AN IGCC Pioneer in North Dakota

Although several coal-to-SNG projects are racing to be the first to go into commercial operation, one facility has been producing pipeline grade SNG since 1984 and today is the world’s largest carbon dioxide sequestration project.

The Great Plains Synfuels Plant near Beulah, N.D., began as a government response to the energy crisis of the 1970s. Since it began operations, the plant (now operated by the Dakota Gasification Co. - DGC), has been producing substitute natural gas from the state’s lignite deposits. It currently makes more than 54 billion cubic feet of natural gas a year using 6 million tons of lignite.
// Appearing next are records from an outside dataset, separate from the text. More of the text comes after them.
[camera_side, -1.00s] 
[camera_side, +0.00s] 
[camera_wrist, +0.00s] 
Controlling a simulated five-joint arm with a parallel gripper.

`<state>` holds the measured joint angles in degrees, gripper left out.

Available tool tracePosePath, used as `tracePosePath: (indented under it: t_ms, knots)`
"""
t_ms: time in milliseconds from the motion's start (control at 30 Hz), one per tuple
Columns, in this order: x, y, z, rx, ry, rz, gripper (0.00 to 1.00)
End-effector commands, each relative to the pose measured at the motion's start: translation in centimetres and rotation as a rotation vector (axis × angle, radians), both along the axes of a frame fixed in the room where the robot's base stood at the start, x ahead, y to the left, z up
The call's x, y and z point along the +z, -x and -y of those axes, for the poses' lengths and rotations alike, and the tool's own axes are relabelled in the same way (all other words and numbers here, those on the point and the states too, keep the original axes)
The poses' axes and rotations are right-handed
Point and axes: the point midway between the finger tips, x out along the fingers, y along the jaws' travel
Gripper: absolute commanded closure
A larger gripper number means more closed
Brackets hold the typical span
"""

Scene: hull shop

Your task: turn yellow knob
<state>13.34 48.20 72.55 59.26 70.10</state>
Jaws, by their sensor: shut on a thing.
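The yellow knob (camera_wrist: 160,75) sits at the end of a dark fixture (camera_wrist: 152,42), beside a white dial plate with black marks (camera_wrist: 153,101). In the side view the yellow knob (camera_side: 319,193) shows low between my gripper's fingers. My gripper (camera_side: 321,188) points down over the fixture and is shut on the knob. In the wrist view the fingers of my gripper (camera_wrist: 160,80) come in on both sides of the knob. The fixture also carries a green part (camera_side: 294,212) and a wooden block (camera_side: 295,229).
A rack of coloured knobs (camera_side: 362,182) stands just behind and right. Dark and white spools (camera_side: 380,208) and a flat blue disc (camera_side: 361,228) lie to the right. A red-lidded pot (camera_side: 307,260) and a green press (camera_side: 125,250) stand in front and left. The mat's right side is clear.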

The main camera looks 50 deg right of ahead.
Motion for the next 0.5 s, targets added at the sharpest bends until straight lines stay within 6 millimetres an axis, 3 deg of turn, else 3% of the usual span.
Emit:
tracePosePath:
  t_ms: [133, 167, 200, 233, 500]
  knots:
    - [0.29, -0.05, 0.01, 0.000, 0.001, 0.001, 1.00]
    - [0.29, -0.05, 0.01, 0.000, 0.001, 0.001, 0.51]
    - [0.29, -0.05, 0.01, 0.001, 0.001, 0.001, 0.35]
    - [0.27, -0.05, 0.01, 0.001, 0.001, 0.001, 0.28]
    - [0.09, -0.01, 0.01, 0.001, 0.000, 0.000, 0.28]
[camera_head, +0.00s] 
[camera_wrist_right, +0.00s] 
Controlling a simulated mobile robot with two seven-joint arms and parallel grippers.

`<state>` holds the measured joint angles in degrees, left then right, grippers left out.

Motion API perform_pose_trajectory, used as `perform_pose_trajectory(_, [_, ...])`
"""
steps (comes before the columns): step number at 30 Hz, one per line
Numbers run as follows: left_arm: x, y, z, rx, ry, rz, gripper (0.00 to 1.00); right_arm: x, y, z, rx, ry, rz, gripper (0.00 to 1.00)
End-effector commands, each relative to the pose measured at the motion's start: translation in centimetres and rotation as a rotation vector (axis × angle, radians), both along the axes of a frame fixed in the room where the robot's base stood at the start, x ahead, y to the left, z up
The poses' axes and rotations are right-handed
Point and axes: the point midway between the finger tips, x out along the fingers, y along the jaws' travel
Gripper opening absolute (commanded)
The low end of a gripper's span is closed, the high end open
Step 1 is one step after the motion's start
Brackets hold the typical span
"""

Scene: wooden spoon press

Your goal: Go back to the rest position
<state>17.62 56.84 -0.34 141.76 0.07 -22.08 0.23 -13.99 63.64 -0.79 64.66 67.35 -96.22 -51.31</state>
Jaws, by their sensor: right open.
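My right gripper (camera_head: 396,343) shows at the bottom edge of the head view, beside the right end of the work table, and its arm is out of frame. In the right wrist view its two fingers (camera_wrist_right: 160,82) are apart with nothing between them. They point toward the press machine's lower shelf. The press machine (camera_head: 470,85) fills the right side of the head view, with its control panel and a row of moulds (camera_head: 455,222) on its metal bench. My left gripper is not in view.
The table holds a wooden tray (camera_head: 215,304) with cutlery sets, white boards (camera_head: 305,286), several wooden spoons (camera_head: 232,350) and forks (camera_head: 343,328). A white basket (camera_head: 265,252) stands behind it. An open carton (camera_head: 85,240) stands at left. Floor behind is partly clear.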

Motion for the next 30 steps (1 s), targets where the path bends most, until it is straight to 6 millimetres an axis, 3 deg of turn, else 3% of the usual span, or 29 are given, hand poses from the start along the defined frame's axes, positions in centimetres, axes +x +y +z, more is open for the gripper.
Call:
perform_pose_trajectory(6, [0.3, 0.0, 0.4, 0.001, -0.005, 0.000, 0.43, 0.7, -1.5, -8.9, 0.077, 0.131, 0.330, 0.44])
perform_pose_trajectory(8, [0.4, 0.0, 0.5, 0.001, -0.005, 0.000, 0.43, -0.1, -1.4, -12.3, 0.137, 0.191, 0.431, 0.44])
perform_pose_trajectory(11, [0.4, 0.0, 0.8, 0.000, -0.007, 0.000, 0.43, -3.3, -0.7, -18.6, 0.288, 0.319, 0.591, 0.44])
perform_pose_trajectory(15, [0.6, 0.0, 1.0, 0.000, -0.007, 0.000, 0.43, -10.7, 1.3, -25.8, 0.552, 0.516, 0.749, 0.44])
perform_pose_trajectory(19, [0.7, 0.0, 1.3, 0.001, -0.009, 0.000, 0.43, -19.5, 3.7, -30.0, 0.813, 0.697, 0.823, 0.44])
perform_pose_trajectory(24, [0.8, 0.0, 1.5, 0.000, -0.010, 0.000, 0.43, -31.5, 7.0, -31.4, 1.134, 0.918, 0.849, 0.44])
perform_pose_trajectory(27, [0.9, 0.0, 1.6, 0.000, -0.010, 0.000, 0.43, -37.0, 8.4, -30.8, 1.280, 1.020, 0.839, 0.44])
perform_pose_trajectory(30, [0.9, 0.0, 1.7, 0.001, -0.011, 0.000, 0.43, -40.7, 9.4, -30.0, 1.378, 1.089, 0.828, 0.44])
The gas leaves the plant through a 2-foot-diameter pipeline and travels 34 miles south to the Northern Border Pipeline, which transports the gas to four pipeline companies for distribution in the eastern United States.

In addition to natural gas, Great Plains makes fertilizers, solvents, phenol, carbon dioxide and other chemicals. Carbon dioxide captured by the gasification process is placed into a pipeline and sent to Canada where it is used for enhanced oil recovery (EOR). Carbon dioxide is now part of an international venture for enhanced oil recovery in Canada. To date, the plant has captured more than 10 million tons of CO2 and sequestered more than 7.2 million tons.

Purchased from the U.S. Department of Energy in 1988 by Basin Electric and operated by DGC, Great Plains struggled for years to achieve economic viability, due largely to low natural gas prices. But an uninterrupted period of much higher natural gas prices has helped the project turn the corner. In the last three years, project owners have repaid its loans and generated substantial revenue.

In May, Dakota Gasification paid DOE $39.2 million - the seventh payment under the terms of a revenue-sharing agreement. That lifted the total amount paid to DOE to date to $285.2 million. Taking into consideration the tax credit given up by Basin Electric, the total benefit to the federal government of selling the plant is $1.1 billion.